The company introduced many new varieties of plants during this period, including Hedera colchica Dentata Variegata and the well known apple variety Ellison’s Orange. Displays were mounted at shows throughout the country as well as the Chelsea Flower Show, during which orders were taken. By 1939, the company listed forty-eight large flowered species and twenty-nine species.

 

Walter Richard Pennell 1865-1955
Walter Everitt Pennell 1910-1977

Walter Richard’s son Walter E. Pennell (1910-1977) returned to the business in January 1946 after serving in the Royal Artillery during the Second World War. He very nearly didn’t come into the company as he had developed a great interest in chemistry, but was eventually persuaded to stay with the family business.

However, his interest in science and technology was to lead to his interest in plant breeding. Walter started collecting seed from naturally pollinated plants during the 1950's. The Vyvyan Pennell clematis, perhaps the most famous of all the “Pennell” introductions, was raised in this period, but as a calculated cross between Daniel Deronda and Beauty of Worcester.


Walter Pennell was also a pioneer in the development of the modern Garden Centre. Pennells' first Garden Centre opened in 1966. The centre consisted of a small shop with beds of plants grown in old crisp tins from the local Smith’s Crisp Factory! Between 1969 and 1971, he went on to develop three purpose built centres at Lincoln, Doncaster and Grimsby. Walter Pennell died in 1977 and was succeeded, as chairman, by his wife E. Vyvyan Pennell (1913-1995) with their son Richard Nicholas Pennell becoming Managing Director.  Richard took over as Chairman after the death of his mother in 1995.


When the current Richard Pennell came into the business, he was to change the direction of the nursery to concentrate on container production supplying garden centres throughout the UK, basing the centre of production around clematis and climbing plants. During the 1990's, the company’s garden centres at Lincoln and Grimsby/Cleethorpes were expanded and developed. The nurseries moved again in 1989 to a site behind the company's Garden Centre at South Hykeham. An additional nursery was bought at Waddington.

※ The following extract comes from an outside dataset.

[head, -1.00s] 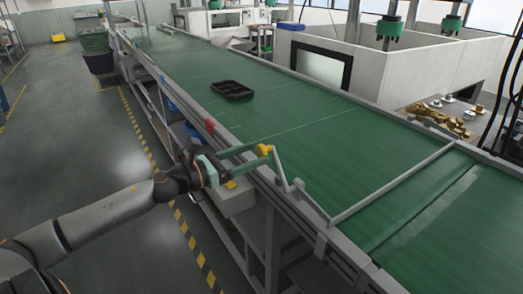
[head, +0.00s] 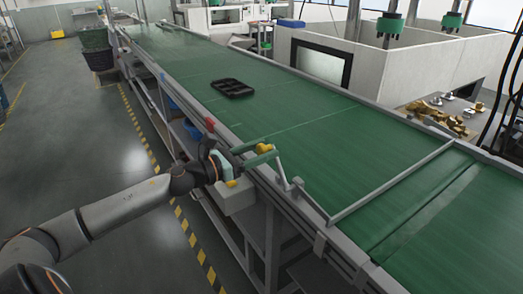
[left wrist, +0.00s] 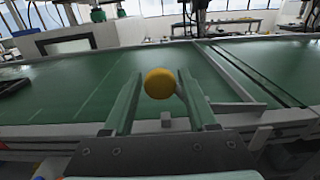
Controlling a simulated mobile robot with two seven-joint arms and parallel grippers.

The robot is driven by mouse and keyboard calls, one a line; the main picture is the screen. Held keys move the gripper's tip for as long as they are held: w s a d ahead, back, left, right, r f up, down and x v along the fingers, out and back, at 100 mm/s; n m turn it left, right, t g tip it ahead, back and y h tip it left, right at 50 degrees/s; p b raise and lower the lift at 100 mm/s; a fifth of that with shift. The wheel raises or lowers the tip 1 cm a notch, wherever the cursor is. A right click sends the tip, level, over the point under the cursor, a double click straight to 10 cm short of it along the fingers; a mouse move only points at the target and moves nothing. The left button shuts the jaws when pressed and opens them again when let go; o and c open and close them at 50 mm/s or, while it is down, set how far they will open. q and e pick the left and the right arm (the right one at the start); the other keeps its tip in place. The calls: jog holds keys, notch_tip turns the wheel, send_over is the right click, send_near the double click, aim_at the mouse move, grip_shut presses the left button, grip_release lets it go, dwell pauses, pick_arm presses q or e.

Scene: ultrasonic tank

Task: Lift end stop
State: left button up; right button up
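The end stop is a grey bar (head: 390,183) lying low across the green conveyor belt. Its bent grey lever at the near edge carries a yellow round knob (head: 264,148). My left gripper (head: 262,152) is at the knob, with its green fingers on either side. In the left wrist view the knob (left wrist: 160,83) sits between the two spread fingertips (left wrist: 158,88), with a gap to the left finger and the right finger close beside it. Part of the bar (left wrist: 228,72) shows there to the right. My right gripper is not in view.
A black tray (head: 232,88) lies on the belt (head: 310,110) farther back. A small red part (head: 210,124) is on the near rail behind my gripper. White machine walls (head: 430,65) stand beyond the belt. The floor on the left is clear.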

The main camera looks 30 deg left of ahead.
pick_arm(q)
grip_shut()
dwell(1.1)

Pennells' close association with clematis continued during the 1990's. The wholesale business was developed to supply garden centres throughout the UK with clematis. At its peak, the nursery was growing over a quarter of a million clematis plus many climbers, shrubs and perennials.

In 2002 the company decided to concentrate its plant production on supplying its own centres at South Hykeham and in Cleethorpes, concentrating on growing bedding plants, shrubs and perennials. 

Recent years have seen the development of the Cleethorpes Garden Centre with the opening of a new restaurant. In 2007 the eighth generation of the Pennell family,   William E. Pennell came into the business and in 2008 the Lincoln Garden Centre was redeveloped with new retail areas and a restaurant.